Montag, 9. Januar 2017

Iran verlor eine mächtige Stimme der Vernunft

Der Tod Hashemi Rafsandschanis trifft die Islamische Republik, aber auch die gesamte Region in einem besonders kritischen Zeitpunkt
 
von Birgit Cerha
 
„Die Seele eines großen Mannes der Revolution, eines Symbols der Geduld und der Stärke ist in den Himmel aufgestiegen.“ Mit diesen Worten beschreibt Irans Präsident Rouhani den Tod seines wichtigsten Mentors, Ex-Präsident Hashemi Rafsandschani, der Sonntag im Alter von 82 Jahren einem Herzinfarkt erlag. Mit einer dreitägigen Staatstrauer verabschiedet die „Islamische Republik“ einen Geistlichen, der ihrem Gründer Khomeini nahe gestanden war, ihn wie kaum ein anderer  beeinflusst und mitunter auch gelenkt hatte und der in verschiedensten Funktionen, zweimal auch als Präsident, die Geschicke des Landes als mächtigster Politiker bestimmt hatte. Sein Tod hätte für die gemäßigten Kräfte in der “Islamischen Republik“, ja für Rouhani selbst, aber auch für die gesamte Region zu kaum einem kritischeren Zeitpunkt kommen können.

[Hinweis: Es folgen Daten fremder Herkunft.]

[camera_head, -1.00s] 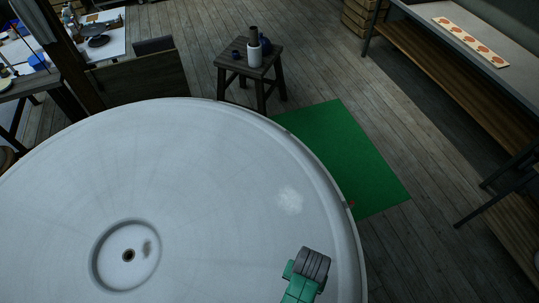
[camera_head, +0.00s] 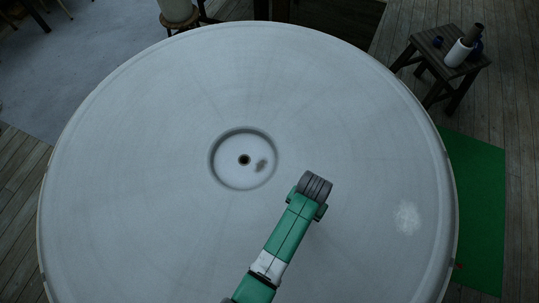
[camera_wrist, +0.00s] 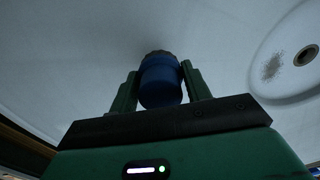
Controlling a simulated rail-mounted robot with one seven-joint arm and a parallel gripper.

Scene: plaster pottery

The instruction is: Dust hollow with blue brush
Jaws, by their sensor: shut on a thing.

Im Iran spitzt sich der latente Machtkampf zwischen den dem „Geistlichen Führer“ Khamenei nahestehenden radikalen Revolutionären und den Gemäßigten unter Rouhani, wie den unter massivem Druck stehenden Reformen dramatisch zu. Mit der Machtübernahme Trumps und seines überwiegend extrem iranfeindlichen Teams in den USA  halten die radikalen, von Khamenei angeführten Gegner einer Aussöhnung mit der Supermacht Aufwind. Macht Trump sein Wahlversprechen wahr und beginnt mit der Zerschlagung des von seinem Vorgänger Obama so intensiv betriebenen Atomabkommens mit dem Iran, dann droht eine Radikalisierung der Außen- und Regionalpolitik Teherans. Es bedürfte dringend Rafsandschanis Stimme der Mäßigung und der Vernunft.  Dasselbe gilt für den die Stabilität der ganzen Region so sehr gefährdenden Krieg zwischen Schiiten und Sunniten, der jahrelang durch die Rivalitäten zwischen Iran und Saudi-Arabien aufgeheizt wird. Rafsandschani hatte sich wie kein anderer iranischer Politiker vor ihm lange und intensiv um eine Aussöhnung mit den USA und dem Westen insgesamt bemüht, teilweise allerdings vergeblich. Auf weniger Widerstand der Gegenseite stieß er in den 1990er Jahren bei seinen Bemühungen um Annäherung an Saudi-Arabien und hätte auch jetzt vermittelnd wirken können.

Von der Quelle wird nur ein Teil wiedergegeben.